Cambridge, England-based Aqdot says there is a lot of interest from major automotive fabric suppliers over its AqFresh additive technology. This technology significantly reduces volatile organic compounds (VOCs), which are known to be detrimental to health, in automotive interior materials.
More than 60 different VOCs have been detected in car interiors including plastics, moldings, carpets, upholstery, adhesives, lubricants and leather and vinyl treatments. The common compounds found in car interiors include toluene, ethylbenzene, styrene, alkanes, xylenes and trimethyl benzenes.
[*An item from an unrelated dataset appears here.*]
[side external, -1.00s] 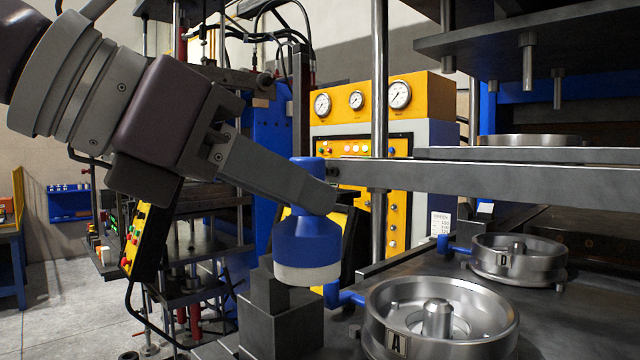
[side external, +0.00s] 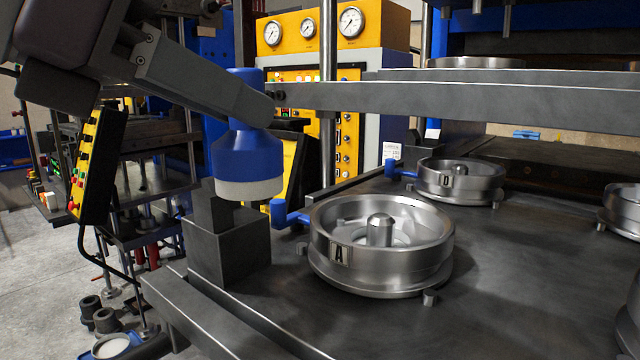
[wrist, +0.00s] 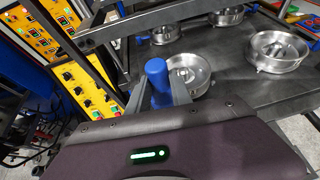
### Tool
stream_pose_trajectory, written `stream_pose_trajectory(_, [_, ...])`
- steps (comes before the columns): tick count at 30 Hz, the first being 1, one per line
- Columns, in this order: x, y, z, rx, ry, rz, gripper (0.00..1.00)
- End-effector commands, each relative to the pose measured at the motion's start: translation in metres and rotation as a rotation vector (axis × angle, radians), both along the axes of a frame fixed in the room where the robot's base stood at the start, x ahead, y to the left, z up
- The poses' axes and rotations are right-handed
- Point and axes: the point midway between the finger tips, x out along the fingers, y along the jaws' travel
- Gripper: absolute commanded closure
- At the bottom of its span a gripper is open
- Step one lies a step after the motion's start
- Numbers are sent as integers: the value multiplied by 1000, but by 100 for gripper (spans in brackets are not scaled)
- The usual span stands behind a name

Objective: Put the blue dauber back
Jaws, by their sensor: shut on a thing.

AqFresh supra-molecular powder has been incorporated into nonwovens, coated textiles and plastics that are typically found in automotive interior parts and has proven to significantly reduce their VOC and odor emissions. The patented technology utilizes Cucurbiturils—barrel-shaped molecules with a hollow hydrophobic cavity and polar portals, enabling them to bind a wide spectrum of unwanted molecules tightly.
AqFresh has been proven effective in rigid plastic parts such as polypropylene for dashboards, into which it can be incorporated via compounding or polymer masterbatch. It has been added into the manufacturing process of PVC-coated textiles, and VDA-270 sensory panel tests clearly demonstrate a reduction of 1-1.5 points of odors.
The technology has also been applied to nonwoven materials through dry impregnation as well as by spraying and padding during the finishing process.
It captures a wide range of pollutants and odors, is not affected by normal changes in environmental conditions and is nontoxic.